AIM
Retype everything from the line that contains "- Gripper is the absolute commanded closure" down to the line that contains "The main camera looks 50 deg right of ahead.", inclusive, without altering or adding anything.

DATA ENTRIES
····················

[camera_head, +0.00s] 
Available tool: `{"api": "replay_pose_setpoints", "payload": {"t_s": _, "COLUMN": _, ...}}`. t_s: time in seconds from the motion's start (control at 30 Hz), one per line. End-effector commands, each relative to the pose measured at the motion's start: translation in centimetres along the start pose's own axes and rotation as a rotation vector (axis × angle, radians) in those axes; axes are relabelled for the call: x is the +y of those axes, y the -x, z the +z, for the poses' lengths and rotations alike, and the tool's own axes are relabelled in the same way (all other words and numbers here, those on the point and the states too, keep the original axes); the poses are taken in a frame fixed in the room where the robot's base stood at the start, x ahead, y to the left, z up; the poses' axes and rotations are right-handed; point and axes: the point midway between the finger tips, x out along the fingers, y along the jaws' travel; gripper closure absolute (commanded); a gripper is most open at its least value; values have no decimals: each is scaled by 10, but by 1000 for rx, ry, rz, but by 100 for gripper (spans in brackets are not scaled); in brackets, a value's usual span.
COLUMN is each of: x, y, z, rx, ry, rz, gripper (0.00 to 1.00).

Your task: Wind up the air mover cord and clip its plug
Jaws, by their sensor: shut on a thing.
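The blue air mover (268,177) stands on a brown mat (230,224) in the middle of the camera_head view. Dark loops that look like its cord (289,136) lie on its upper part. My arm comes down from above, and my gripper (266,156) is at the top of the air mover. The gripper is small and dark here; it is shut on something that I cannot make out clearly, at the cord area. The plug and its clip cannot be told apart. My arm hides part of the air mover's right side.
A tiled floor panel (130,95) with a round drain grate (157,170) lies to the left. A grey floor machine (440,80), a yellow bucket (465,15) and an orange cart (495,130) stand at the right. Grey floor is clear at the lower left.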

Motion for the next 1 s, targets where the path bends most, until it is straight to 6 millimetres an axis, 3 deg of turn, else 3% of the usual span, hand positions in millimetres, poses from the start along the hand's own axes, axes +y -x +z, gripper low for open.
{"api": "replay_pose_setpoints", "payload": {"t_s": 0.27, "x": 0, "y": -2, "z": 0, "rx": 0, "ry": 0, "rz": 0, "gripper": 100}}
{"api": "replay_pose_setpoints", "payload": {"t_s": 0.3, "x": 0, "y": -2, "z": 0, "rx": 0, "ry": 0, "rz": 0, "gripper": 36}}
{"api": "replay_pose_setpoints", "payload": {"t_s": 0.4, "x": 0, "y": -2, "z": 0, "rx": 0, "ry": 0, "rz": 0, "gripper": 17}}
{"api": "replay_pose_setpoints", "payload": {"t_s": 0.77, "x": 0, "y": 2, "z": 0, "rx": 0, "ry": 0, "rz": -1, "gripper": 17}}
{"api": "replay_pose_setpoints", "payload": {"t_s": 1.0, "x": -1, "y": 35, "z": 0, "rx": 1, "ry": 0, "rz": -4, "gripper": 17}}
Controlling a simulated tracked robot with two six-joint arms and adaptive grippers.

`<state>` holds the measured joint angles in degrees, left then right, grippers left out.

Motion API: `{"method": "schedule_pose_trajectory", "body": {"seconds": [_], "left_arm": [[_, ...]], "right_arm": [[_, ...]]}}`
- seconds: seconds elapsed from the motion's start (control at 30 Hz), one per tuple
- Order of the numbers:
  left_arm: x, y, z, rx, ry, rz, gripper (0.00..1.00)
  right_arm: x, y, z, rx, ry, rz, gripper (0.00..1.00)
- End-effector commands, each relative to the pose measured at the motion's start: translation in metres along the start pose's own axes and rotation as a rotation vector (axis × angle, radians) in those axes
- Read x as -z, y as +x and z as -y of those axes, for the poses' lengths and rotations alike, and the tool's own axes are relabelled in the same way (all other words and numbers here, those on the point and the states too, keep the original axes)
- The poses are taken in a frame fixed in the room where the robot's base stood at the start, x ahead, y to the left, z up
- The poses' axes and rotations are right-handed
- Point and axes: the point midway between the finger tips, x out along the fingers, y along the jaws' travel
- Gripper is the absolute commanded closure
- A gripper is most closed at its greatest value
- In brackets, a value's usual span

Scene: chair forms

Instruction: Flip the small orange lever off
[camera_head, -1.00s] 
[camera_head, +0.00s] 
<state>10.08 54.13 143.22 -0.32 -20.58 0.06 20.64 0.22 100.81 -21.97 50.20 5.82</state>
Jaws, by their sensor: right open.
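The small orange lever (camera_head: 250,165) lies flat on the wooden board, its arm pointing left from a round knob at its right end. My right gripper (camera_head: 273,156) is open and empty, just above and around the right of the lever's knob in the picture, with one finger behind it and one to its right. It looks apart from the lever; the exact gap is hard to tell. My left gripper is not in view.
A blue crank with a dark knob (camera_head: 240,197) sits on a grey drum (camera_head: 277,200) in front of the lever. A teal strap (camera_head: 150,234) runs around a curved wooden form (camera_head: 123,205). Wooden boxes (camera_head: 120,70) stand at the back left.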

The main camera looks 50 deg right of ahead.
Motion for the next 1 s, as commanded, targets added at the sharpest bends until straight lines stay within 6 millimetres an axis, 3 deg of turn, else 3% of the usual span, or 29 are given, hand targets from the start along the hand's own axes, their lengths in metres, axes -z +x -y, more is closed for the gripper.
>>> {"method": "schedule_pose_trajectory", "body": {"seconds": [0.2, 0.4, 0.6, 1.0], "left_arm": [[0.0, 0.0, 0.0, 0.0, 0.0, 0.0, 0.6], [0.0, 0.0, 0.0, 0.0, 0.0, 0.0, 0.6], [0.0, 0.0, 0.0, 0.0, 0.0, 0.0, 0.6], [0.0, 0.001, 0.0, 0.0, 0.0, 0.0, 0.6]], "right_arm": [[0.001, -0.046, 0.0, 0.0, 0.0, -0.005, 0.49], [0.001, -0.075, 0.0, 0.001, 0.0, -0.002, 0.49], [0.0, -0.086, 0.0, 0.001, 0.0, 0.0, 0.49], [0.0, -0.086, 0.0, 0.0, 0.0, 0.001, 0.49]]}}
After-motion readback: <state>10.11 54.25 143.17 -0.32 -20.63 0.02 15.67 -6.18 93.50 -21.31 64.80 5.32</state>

····················

RESPONSE TO THE TASK
- Gripper is the absolute commanded closure
- A gripper is most closed at its greatest value
- In brackets, a value's usual span

Scene: chair forms

Instruction: Flip the small orange lever off
[camera_head, -1.00s] 
[camera_head, +0.00s] 
<state>10.08 54.13 143.22 -0.32 -20.58 0.06 20.64 0.22 100.81 -21.97 50.20 5.82</state>
Jaws, by their sensor: right open.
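The small orange lever (camera_head: 250,165) lies flat on the wooden board, its arm pointing left from a round knob at its right end. My right gripper (camera_head: 273,156) is open and empty, just above and around the right of the lever's knob in the picture, with one finger behind it and one to its right. It looks apart from the lever; the exact gap is hard to tell. My left gripper is not in view.
A blue crank with a dark knob (camera_head: 240,197) sits on a grey drum (camera_head: 277,200) in front of the lever. A teal strap (camera_head: 150,234) runs around a curved wooden form (camera_head: 123,205). Wooden boxes (camera_head: 120,70) stand at the back left.

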The main camera looks 50 deg right of ahead.

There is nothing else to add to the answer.